Aprovado o plano de produção do Jeep Willys brasileiro, tomou a Willys-Overland do Brasil S. A. imediatas providências para a importação de maquinaria, equipamentos e ferramentas especiais, necessários à produção de motores para os nossos veículos. O objetivo foi cumprido, assinalando-se que a Willys Motors Inc., de Toledo, U.S.A., realizou um investimento de US$ 3,400,000.00 na Willys-Overland do Brasil S. A., representada por grande parte da maquinaria e ferramentas especiais exigidas para a fabricação do eficiente e econômico motor Willys F-Head. Foi obtido ainda um empréstimo a longo prazo de US$ 1,600,000.00 para a aquisição de maquinaria e ferramentas especiais adicionais, modernas e de comprovada eficiência, as quais permitem que uma considerável parte das operações de fabricação seja automática, e possibilitam um custo de produção relativamente baixo.

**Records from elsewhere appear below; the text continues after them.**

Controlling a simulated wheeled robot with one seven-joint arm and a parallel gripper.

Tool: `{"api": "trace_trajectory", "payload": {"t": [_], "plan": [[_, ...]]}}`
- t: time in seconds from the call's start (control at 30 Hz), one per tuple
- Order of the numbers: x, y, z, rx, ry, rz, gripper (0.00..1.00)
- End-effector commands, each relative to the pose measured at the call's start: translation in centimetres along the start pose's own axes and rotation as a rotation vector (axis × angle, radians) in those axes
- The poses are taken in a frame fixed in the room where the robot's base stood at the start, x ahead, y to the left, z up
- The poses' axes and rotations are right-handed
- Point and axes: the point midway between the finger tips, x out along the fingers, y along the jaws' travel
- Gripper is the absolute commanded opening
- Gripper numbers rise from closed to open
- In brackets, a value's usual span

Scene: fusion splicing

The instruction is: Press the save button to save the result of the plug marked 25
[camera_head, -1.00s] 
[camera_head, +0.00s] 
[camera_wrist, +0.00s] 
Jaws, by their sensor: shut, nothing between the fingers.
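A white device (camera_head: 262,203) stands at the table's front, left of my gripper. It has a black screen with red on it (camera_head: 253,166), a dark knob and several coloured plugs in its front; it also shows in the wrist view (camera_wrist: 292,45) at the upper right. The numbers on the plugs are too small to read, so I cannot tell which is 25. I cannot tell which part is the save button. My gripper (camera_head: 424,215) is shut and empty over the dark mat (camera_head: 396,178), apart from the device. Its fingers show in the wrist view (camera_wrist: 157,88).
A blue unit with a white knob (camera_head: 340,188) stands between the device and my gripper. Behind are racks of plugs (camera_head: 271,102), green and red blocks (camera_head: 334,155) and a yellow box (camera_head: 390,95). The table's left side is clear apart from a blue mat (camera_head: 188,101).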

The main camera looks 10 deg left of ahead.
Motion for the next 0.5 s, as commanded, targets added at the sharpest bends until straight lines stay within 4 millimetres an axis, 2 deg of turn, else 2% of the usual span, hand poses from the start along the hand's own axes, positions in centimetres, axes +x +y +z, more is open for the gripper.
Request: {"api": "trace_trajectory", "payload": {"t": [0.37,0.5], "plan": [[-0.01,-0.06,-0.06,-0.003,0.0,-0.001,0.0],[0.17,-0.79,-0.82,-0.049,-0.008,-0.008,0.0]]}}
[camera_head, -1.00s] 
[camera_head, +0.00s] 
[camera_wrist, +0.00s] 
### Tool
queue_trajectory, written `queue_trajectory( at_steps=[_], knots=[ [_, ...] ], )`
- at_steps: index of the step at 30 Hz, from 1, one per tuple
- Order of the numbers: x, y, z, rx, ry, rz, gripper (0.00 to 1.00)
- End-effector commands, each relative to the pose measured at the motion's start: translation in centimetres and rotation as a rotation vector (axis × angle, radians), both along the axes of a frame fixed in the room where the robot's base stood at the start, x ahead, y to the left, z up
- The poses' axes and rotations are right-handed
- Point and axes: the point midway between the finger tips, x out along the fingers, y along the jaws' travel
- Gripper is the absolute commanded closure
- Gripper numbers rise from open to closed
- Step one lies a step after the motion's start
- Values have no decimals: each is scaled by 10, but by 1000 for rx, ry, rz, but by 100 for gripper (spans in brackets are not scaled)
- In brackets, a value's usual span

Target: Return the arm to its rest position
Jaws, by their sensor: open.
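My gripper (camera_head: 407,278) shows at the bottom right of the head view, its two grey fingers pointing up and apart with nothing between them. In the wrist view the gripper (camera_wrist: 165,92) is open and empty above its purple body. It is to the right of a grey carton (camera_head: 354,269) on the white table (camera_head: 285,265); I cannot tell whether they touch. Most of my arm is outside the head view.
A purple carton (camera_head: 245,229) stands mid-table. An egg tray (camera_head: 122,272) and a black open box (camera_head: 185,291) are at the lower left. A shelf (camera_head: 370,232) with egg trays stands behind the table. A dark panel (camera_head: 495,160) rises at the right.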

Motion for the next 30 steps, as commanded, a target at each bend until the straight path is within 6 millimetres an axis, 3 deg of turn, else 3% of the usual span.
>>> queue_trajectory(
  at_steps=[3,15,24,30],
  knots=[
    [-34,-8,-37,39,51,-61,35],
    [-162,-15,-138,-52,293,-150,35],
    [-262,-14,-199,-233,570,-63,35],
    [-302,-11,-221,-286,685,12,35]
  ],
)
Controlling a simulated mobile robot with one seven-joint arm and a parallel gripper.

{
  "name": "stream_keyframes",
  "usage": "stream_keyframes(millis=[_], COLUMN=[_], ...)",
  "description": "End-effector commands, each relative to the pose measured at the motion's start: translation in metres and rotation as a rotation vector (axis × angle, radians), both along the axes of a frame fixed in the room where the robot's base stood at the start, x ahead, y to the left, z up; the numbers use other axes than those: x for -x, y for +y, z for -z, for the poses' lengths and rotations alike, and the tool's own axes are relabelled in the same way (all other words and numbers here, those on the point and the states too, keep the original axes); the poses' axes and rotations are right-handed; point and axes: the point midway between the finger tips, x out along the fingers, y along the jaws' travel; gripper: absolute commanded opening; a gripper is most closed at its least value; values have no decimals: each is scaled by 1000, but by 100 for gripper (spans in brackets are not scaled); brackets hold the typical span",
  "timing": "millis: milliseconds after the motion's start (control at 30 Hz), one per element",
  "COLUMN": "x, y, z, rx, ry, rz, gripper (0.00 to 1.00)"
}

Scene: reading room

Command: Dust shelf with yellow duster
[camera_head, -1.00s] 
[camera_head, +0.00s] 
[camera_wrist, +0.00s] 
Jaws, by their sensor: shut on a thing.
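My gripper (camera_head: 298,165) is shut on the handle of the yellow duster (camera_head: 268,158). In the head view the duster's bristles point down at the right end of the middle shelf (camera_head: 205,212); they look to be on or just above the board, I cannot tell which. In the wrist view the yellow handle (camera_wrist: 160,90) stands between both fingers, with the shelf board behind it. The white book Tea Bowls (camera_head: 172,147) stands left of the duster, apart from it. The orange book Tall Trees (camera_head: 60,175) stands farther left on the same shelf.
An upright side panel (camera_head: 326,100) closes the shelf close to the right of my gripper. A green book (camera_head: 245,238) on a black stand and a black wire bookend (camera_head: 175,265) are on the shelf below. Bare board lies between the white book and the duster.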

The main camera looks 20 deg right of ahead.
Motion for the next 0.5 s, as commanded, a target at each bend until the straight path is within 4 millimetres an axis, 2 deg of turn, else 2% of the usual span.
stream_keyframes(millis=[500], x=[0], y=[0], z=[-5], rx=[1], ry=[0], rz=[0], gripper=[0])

Para a instalação da fábrica de motores a Willys-Overland do Brasil S. A. fez construir um edifício que ocupa área coberta de 8.400 m2, em seu parque industrial de São Bernardo do Campo. A obra, concluída em pouco mais de 1 ano, custou cêrca de Cr$ 40.000.000,00 . A fundição dos blocos para os motores é realizado em instalações adquiridas pela Willys-Overland do Brasil S. A. para êsse fim localizados em Tabaté, Estado de São Paulo.

Capacidade de produção

A capacidade de produção da fábrica de motores, quando em plena atividade, será de aproximadamente 20.000 unidades por ano, operanndo em um só turno de 8 horas diárias. Logo que a demanda do mercado ultrapassar essa capacidade, será aumentado o número de horas de utilização da maquinaria e instalados novos equipamentos de acôrdo com as necessidades do aumento da produção.

Índices de nacionalização

Desde o inicio da produção efetiva, 74% do motor, por pêso, serão nacionais. Dos 26% restantes, a Willys-Overland do Brasil S. A. usinará em sua fábrica considerável número de peças que serão importados em bruto. Assim, approximadamente 83% dos motores serão imediatamente produzidos em nosso país.

  Foto   Operações

É a seguinte a síntese dos elementos operacionais da fábrica de motores: pátio de descarga; inspeção do material e armazenagem das peças em bruto e acabadas; usinagem do bloco do motor; usinagem do coletor e tubo de descarga; usinagem da capa do mancal; usinagem de biela; usinagem do volante; usinagem do cabeçote; usinagem do virabrequim; linha de montagem do volante; linha de montagem do virabrequim do volante e disco de fricção; linha de montagem do motor; pintura; bancos de prova do motor; expedição; usinagem da bomba d`´agua; usinagem do eixo comando de válvulas; ferramentaria, matrizes, esmerís, almoxarifado de ferramentas; manutenção de máquinas e partes elétricas.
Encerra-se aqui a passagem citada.